Vivir en duelo es vivir en amor, y comunión con todo y con todos. Es alejarse de la violencia de todo y de todos. Mi práctica poética y mis textos publicados los he dedicado precisamente a la pérdida en todas sus manifestaciones. Hace algunos años, cuando me entrevistaban por la publicación de alguno de mis libros o dentro del marco de mi participación en algún festival local o internacional, alguien me preguntó por los temas de mi poesía. Me preguntó concretamente de qué trata mi poesía. Llevo como diez libros publicados y algunas piezas sueltas en revistas, antologías, textos escolares y académicos, y en cada uno he estado escribiendo el fragmento de un gran poema de amor. Hoy día me conformo con la posibilidad de haber logrado un solo verso. Uno que potencie que algún lector desee mudarse también a este lugar que comparto hoy.
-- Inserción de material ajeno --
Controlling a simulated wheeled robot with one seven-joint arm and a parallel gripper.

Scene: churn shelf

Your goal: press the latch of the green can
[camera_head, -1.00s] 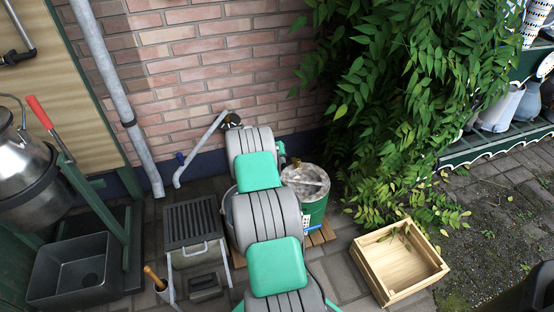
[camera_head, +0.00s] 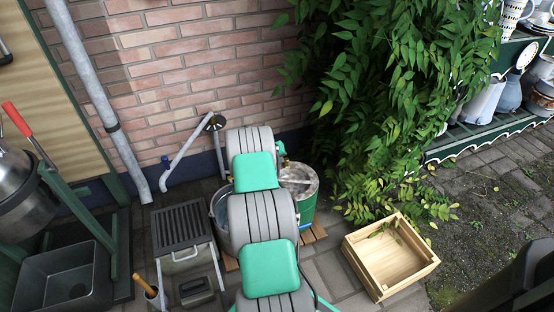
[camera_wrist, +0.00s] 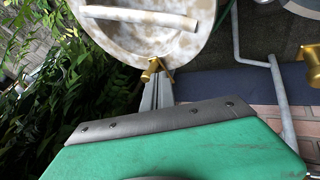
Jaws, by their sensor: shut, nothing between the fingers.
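The green can (camera_head: 308,212) stands upright on a wooden slat base, right of my arm in the head view, partly hidden by it. Its worn whitish lid (camera_wrist: 130,38) has a pale bar across it and fills the top of the wrist view. A brass latch (camera_wrist: 150,70) sits at the lid's rim. My gripper (camera_wrist: 157,88) is shut and empty, its fingertips at or just below the latch in the picture; I cannot tell whether they touch it. In the head view my arm hides the gripper.
A metal tub (camera_head: 221,213) stands left of the can, partly behind my arm. A slatted dark bench (camera_head: 181,228) is further left. A wooden crate (camera_head: 362,262) lies at right, and leafy branches (camera_head: 370,120) hang close by the can. A brick wall (camera_head: 190,60) stands behind.

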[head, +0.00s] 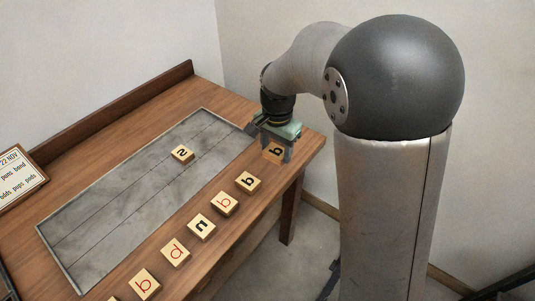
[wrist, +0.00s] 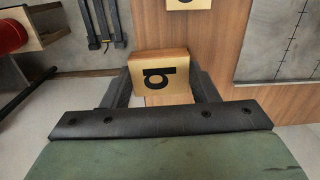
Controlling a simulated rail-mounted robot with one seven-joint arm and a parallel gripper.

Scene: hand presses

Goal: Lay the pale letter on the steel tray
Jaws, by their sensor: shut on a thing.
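The steel tray (head: 95,235) is a long grey plate with thin ruled lines, set on the wooden table. Part of it shows at the upper right of the wrist view (wrist: 250,60). My gripper (head: 275,152) is at the table's right end, beyond the tray's edge. It is shut on a wooden letter block (wrist: 148,60) with a black letter, seen between the fingers in the wrist view. Whether the block is clear of the table is hard to tell. All the blocks have pale faces, so I cannot tell by colour which is the pale letter.
A row of blocks runs along the table's front edge: a black-letter block (head: 248,182), a red one (head: 224,204), a black "n" (head: 201,226) and more red ones (head: 175,250). One block (head: 182,154) lies on the tray. A word card (head: 18,172) stands left.

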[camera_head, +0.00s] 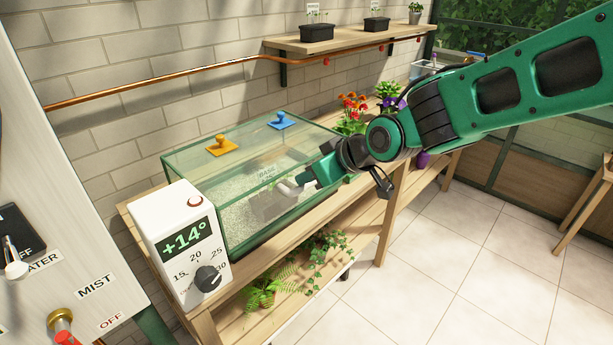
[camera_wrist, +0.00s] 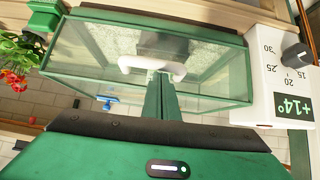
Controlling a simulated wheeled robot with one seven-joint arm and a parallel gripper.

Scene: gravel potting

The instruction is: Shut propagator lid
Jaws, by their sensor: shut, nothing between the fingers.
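The propagator (camera_head: 226,225) is a glass box with a green frame and pale gravel inside, on a wooden bench. Its clear lid (camera_head: 250,150) appears to lie flat across the top; I cannot tell whether it sits fully down. An orange knob (camera_head: 221,146) and a blue knob (camera_head: 281,121) stand along its back half. My gripper (camera_head: 304,181) is shut and empty at the front right of the box. In the wrist view, its closed fingers (camera_wrist: 158,80) point at a white curved handle (camera_wrist: 150,66), very close to it. Whether they touch is unclear.
A white thermostat (camera_head: 179,238) reading +14° stands at the box's left end. Flowering plants (camera_head: 353,108) stand beyond its right end. A copper pipe (camera_head: 170,75) and a shelf (camera_head: 335,42) run along the brick wall. Ferns sit on the lower shelf. The tiled floor at right is clear.

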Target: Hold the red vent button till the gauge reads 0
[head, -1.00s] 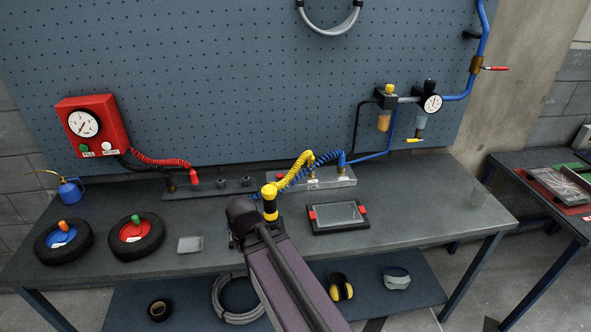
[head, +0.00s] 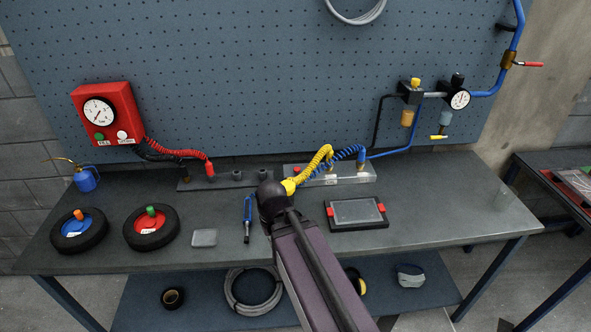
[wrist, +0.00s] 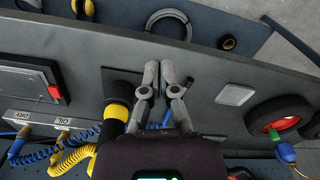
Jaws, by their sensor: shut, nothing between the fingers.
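A small red button (head: 297,169) shows on the left end of the pale metal block (head: 345,178) at the back of the bench; its label is unreadable. One round gauge (head: 459,99) sits on the regulator at right, another (head: 98,111) on the red box at left; I cannot read either needle exactly. My gripper (wrist: 159,72) is shut and empty over the bench in the wrist view. My arm hides it in the head view. A yellow-and-black coupling (wrist: 117,108) stands just left of the fingers in the wrist view.
Yellow (head: 318,166) and blue coiled hoses lie by the metal block. A black-framed tablet (head: 356,213), a blue tool (head: 247,218), a grey pad (head: 204,238) and two wheels (head: 152,228) rest on the bench.

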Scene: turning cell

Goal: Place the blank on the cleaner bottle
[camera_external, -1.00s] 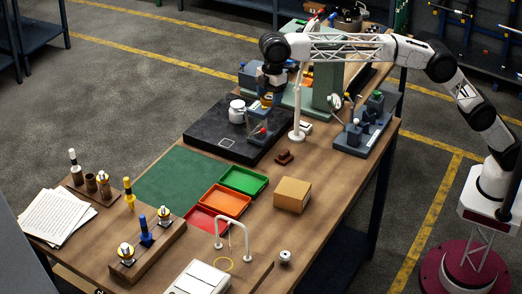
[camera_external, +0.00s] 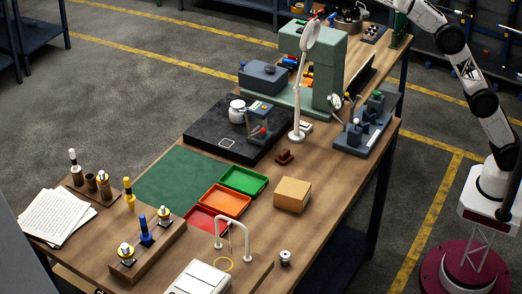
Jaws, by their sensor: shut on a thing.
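My gripper is out of view; my arm runs up past the top edge at the right. A white rounded container (camera_external: 237,111) stands upright on the black slab (camera_external: 215,141); I cannot tell for certain whether it is the cleaner bottle. A small metal cylinder (camera_external: 285,257) stands at the table's front right; I cannot tell whether it is a blank. Nothing my gripper may hold is visible.
Green (camera_external: 243,180), orange (camera_external: 225,201) and red trays sit mid-table, near a cardboard box (camera_external: 293,194). The green mat (camera_external: 180,183) is clear.

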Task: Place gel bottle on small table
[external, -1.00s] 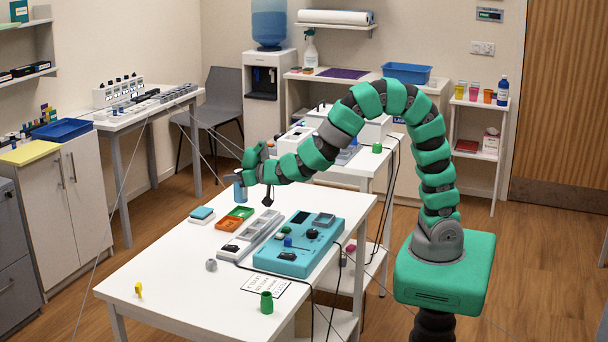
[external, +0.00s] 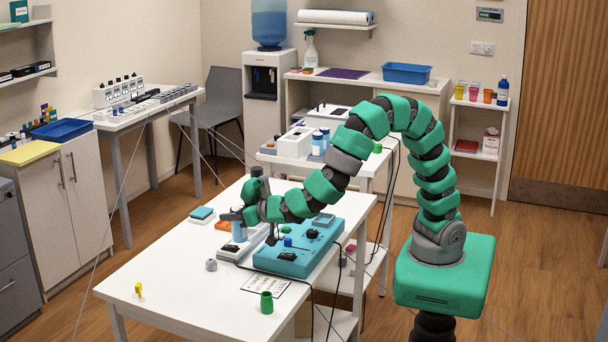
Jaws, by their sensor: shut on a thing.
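My gripper (external: 240,218) is shut on a small light-blue bottle (external: 239,234), most likely the gel bottle. The bottle hangs low, roughly upright, over the left side of the white front table (external: 185,290), beside the grey strip of trays. I cannot tell whether its base touches anything. A second white table (external: 365,165) stands behind, with two small blue-and-white bottles (external: 318,144) on it beside a white box. Which table is the small one is not clear.
A teal device (external: 285,260) with knobs is right of the gripper. A green cup (external: 267,303), a yellow piece (external: 139,290) and a grey knob (external: 211,265) are on the front table.

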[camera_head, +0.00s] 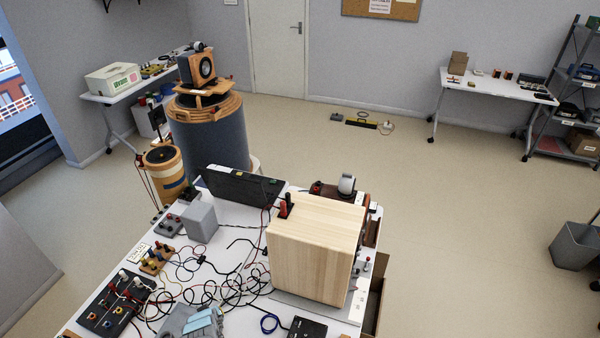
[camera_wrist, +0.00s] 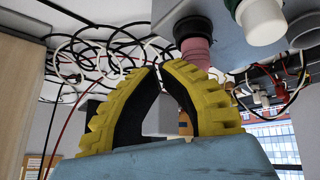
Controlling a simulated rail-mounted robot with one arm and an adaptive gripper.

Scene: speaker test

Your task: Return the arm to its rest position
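My gripper (camera_wrist: 160,68) shows in the wrist view as two yellow ribbed fingers with black inner faces, on a light-blue base. The fingers arch together and their tips are close to meeting, with nothing seen held between them. The wrist view looks upside down, with the white tabletop and its tangled wires at the top. In the head view, a grey and light-blue shape (camera_head: 200,322) at the bottom edge seems to be part of my gripper; its fingers cannot be made out there. The rest of my arm is not seen.
The white table (camera_head: 225,262) is crowded. A wooden speaker box (camera_head: 312,250) stands right of the light-blue shape, and a black terminal box (camera_head: 112,305) left of it. Loose wires (camera_head: 205,290) lie between. A grey block (camera_head: 200,222) and black case (camera_head: 240,187) stand farther back. Floor right is mostly clear.

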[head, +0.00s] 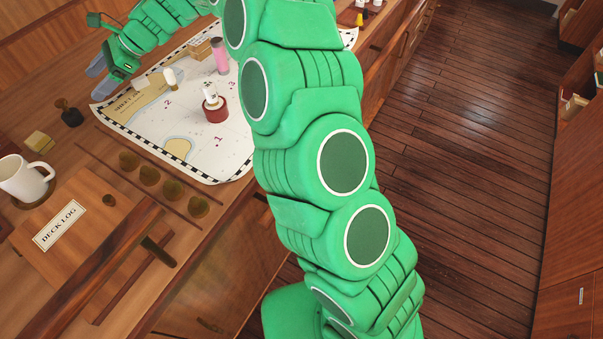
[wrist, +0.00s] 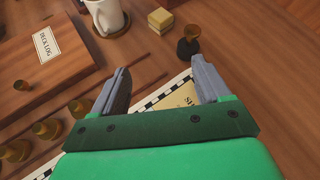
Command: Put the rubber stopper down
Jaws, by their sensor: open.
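My gripper (head: 98,72) is at the upper left in the head view, over the table by the corner of the chart. I cannot tell for sure which thing is the rubber stopper. A small dark round piece (head: 108,200) lies on the deck log (head: 88,228); it also shows in the wrist view (wrist: 22,85). A black-based piece with a brown knob (head: 70,115) stands on the table beyond my fingertips, apart from them, also in the wrist view (wrist: 188,45).
A white mug (head: 22,180) and yellowish blocks (head: 39,141) stand at the left. Several brass knobs (head: 148,175) stand in a row. The chart (head: 190,145) bears a red-based piece (head: 215,112), a pink cylinder (head: 220,55) and small blocks.

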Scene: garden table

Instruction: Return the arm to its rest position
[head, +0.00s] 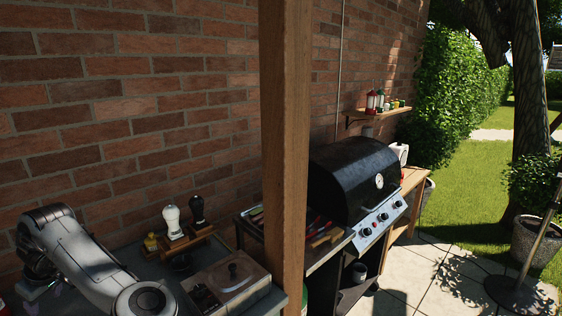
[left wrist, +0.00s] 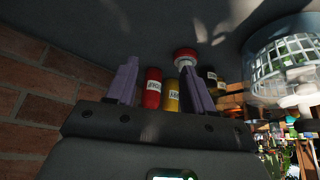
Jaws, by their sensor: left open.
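My left arm (head: 85,260) reaches over the grey worktop (head: 135,262) at the lower left of the head view. Its gripper (head: 42,288) is low at the left edge there, mostly hidden behind my wrist. In the left wrist view the two purple fingers of the left gripper (left wrist: 159,70) stand apart with nothing held between them. A red bottle (left wrist: 152,88) and a yellow bottle (left wrist: 172,95) show beyond the fingers, apart from them as far as I can tell. My right arm and gripper are in neither view.
A wooden post (head: 285,130) rises in front of the worktop. A box-like appliance (head: 228,282) and a wooden stand with handled tools (head: 175,243) are right of my arm. A black grill (head: 350,185) stands beyond. A brick wall (head: 130,100) closes the back.
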Que no es nuevo, lo celebramos en la Fète Gede de Haití, en el día de muertos de México, en las sesiones de chistes durante los funerales de pueblo, y en cada paso que damos en cualquier parte del mundo, estando presentes y reconociendo nuestras pérdidas. Ya lo escribió Roberto Cantoral y lo inmortalizó la voz de José José en una canción que forma parte de la educación sentimental latinoamericana, El triste “… pensando en tu amor he podido ayudarme a vivir.” La vida es ese gran lugar común.

Y como de vivir se trata, mientras camino en dirección a la puerta del vestíbulo del condominio donde vivimos mi compañero y una servidora, escucho de manera estridente y robótica el canto de los coquíes. Tenían un concierto todo vendido con invitados coquíes la noche en la que llevaba puestos mis auxiliares auditivos por primera vez. Mi emoción era enorme. Así como en San Salvador con el Monseñor. Y como cuando leí la carta sobre Simplicia en la colección de la sala Eugenio María de Hostos en la Biblioteca Nacional de Puerto Rico en Puerta de Tierra. Doy media vuelta emocionada de alegría y asombro porque al fin llegaron los coquíes al condominio. Mi esposo, que nunca tuvo el corazón de decirme que los coquíes siempre habían cantado aún en esta ciudad, me devuelve la mirada con una sonrisa preciosa y mojada de lágrimas.